# START OF Data section

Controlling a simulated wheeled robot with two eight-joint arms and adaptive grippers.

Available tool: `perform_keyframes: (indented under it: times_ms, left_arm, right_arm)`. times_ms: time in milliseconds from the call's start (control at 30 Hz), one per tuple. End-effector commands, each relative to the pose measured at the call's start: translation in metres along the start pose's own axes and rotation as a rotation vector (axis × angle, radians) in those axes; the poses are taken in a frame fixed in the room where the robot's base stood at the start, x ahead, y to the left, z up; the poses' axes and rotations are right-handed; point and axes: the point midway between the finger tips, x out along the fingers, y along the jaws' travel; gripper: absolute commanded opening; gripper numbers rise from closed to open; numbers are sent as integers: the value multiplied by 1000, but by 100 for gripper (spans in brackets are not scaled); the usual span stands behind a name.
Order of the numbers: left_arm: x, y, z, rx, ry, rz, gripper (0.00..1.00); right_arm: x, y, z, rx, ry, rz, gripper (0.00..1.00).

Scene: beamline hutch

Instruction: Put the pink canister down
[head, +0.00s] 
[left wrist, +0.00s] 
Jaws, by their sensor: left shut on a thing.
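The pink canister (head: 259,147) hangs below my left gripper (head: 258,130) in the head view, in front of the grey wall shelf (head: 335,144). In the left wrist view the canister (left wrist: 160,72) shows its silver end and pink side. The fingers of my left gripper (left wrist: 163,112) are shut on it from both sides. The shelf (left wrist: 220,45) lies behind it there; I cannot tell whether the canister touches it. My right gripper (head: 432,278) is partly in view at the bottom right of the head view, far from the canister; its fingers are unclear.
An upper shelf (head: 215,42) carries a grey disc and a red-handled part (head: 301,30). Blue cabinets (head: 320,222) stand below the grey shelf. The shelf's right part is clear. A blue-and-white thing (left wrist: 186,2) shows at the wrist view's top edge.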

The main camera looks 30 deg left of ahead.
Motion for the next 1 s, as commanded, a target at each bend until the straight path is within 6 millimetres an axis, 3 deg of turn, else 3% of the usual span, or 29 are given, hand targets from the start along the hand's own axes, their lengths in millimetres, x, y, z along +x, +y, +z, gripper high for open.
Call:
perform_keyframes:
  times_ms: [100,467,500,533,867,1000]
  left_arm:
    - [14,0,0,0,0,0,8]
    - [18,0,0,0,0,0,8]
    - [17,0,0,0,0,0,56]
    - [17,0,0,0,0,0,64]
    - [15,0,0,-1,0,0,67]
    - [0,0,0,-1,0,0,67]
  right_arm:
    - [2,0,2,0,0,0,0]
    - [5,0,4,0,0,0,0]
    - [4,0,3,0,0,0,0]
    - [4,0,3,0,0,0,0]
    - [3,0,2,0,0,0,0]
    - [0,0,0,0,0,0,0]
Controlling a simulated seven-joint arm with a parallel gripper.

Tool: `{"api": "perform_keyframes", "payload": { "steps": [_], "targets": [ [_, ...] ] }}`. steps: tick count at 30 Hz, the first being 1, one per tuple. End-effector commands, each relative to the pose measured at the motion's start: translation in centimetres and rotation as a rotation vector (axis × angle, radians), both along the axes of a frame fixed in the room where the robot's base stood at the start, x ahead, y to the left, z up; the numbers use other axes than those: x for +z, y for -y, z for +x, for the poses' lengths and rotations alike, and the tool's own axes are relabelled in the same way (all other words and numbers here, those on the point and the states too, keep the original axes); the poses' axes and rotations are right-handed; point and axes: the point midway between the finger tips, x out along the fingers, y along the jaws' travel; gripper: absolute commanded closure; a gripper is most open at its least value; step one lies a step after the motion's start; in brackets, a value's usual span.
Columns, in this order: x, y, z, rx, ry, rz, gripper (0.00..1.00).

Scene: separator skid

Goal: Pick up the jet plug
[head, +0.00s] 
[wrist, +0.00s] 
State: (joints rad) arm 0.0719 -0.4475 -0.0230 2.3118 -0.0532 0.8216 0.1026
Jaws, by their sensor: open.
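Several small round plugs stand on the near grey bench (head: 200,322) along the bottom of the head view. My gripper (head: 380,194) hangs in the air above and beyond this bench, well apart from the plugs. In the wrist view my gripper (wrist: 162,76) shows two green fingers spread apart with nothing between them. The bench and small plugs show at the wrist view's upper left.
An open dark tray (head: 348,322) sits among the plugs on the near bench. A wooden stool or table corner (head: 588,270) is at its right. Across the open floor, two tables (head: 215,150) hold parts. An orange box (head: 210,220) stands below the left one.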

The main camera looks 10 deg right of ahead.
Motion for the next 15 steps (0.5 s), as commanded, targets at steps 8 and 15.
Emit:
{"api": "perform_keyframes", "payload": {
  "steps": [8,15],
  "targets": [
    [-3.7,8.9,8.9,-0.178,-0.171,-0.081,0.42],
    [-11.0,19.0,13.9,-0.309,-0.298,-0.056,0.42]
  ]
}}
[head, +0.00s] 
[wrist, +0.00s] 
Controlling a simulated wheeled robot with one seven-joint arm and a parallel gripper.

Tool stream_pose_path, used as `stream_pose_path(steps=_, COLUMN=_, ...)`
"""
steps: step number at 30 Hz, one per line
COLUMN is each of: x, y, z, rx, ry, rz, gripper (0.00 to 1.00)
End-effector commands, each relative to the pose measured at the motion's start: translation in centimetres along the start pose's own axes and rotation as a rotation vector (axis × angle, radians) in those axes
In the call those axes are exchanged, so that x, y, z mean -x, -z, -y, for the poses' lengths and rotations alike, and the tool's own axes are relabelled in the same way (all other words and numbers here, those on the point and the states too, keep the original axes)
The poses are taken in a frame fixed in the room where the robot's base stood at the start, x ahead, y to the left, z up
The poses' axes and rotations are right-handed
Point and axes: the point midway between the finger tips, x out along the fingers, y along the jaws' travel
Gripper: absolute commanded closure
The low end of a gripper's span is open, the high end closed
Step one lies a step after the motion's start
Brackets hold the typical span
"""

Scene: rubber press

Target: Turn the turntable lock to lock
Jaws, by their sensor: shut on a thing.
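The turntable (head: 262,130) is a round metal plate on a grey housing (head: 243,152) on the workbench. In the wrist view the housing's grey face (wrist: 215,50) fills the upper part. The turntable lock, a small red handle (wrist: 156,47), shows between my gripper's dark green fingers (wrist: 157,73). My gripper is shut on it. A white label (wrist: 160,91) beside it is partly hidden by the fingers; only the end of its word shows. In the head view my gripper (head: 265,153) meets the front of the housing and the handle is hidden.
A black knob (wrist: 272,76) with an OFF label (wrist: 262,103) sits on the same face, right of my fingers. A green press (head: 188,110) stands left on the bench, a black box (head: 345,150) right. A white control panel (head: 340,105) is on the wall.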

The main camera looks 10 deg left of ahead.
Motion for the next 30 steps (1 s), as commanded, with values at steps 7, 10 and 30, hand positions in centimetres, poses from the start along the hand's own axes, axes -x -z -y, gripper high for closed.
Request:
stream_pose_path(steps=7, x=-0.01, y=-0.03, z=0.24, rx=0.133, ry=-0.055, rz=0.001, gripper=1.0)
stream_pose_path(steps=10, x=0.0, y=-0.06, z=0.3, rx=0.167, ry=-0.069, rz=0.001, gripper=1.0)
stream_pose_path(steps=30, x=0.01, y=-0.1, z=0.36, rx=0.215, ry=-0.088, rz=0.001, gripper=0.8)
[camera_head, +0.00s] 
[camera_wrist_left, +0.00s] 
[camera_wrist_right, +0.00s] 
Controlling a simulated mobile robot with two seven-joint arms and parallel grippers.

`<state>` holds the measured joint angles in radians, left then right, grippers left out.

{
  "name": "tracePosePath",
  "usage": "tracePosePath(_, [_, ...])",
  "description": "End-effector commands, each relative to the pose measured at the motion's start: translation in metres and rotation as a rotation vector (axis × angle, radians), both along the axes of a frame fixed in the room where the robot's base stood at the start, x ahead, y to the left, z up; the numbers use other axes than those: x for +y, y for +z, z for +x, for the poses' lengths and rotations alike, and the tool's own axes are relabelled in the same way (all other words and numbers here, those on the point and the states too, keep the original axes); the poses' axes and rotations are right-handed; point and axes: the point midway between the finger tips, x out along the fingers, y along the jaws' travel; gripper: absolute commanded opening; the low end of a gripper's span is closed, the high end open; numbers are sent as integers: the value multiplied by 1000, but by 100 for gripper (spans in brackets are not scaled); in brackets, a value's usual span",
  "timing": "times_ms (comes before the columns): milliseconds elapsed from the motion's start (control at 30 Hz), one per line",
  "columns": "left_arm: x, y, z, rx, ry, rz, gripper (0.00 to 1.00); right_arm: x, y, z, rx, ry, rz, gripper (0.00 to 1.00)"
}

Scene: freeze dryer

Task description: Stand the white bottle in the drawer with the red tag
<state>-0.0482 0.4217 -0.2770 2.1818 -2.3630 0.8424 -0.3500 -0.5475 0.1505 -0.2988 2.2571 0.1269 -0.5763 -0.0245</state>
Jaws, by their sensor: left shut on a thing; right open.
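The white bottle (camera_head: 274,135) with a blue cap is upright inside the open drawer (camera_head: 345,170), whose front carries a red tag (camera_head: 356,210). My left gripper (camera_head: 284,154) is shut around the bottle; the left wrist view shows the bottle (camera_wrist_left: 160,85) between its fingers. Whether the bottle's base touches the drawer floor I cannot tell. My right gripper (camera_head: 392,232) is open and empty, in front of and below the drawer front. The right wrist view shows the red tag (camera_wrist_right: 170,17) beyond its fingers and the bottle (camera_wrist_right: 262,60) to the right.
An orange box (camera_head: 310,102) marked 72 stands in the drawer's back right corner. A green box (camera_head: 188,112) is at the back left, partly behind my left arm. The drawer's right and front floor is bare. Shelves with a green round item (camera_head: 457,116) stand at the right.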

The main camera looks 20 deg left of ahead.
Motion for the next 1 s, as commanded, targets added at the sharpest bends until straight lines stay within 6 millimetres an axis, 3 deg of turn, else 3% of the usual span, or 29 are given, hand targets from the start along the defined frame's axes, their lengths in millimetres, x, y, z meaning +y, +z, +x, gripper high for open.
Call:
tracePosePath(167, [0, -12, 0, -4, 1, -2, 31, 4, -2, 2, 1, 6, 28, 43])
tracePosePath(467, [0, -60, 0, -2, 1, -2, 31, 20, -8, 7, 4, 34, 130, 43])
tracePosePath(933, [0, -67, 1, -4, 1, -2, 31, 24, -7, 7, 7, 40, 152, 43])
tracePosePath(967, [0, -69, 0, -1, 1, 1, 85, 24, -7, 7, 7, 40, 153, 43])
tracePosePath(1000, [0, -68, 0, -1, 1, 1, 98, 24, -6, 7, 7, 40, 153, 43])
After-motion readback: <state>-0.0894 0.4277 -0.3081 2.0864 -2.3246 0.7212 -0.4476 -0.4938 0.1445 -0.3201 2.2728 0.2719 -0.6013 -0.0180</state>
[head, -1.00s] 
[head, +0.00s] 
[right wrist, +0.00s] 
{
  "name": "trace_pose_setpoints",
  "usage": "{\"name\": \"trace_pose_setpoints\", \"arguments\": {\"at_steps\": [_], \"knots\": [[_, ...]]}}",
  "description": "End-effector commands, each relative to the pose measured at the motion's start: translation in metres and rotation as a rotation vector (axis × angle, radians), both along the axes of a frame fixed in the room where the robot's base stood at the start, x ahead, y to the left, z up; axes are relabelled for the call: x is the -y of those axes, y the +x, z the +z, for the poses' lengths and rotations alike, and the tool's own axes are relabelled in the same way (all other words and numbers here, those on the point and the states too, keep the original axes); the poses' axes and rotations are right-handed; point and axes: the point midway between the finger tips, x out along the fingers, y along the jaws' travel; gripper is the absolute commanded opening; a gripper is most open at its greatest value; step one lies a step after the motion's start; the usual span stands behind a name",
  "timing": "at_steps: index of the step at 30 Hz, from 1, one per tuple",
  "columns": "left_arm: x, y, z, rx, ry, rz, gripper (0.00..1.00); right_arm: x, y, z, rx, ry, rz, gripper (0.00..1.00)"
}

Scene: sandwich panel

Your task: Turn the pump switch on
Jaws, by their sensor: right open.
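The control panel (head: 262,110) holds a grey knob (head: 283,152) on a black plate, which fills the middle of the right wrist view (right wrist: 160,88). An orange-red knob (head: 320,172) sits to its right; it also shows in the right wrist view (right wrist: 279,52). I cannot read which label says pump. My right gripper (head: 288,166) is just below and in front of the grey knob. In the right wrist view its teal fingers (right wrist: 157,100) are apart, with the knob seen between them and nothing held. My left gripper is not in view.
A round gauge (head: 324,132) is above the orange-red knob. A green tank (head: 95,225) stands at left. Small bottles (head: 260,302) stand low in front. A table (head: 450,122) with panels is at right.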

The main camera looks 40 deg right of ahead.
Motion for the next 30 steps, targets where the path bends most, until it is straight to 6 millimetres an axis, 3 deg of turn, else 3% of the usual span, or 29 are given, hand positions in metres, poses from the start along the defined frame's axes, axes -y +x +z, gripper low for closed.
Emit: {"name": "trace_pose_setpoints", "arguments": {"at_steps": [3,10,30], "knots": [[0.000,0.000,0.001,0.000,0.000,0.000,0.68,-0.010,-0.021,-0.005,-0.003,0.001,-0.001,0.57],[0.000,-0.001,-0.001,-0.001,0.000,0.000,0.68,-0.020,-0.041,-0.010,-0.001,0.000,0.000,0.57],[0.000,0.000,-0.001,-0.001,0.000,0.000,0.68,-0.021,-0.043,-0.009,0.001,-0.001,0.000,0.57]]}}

# END OF Data section

In the listing above, find the line containing "Scene: separator skid" and the line containing "State: (joints rad)", then repeat those two lines and everything between them exactly.

Scene: separator skid

Goal: Pick up the jet plug
[head, +0.00s] 
[wrist, +0.00s] 
State: (joints rad) arm 0.0719 -0.4475 -0.0230 2.3118 -0.0532 0.8216 0.1026

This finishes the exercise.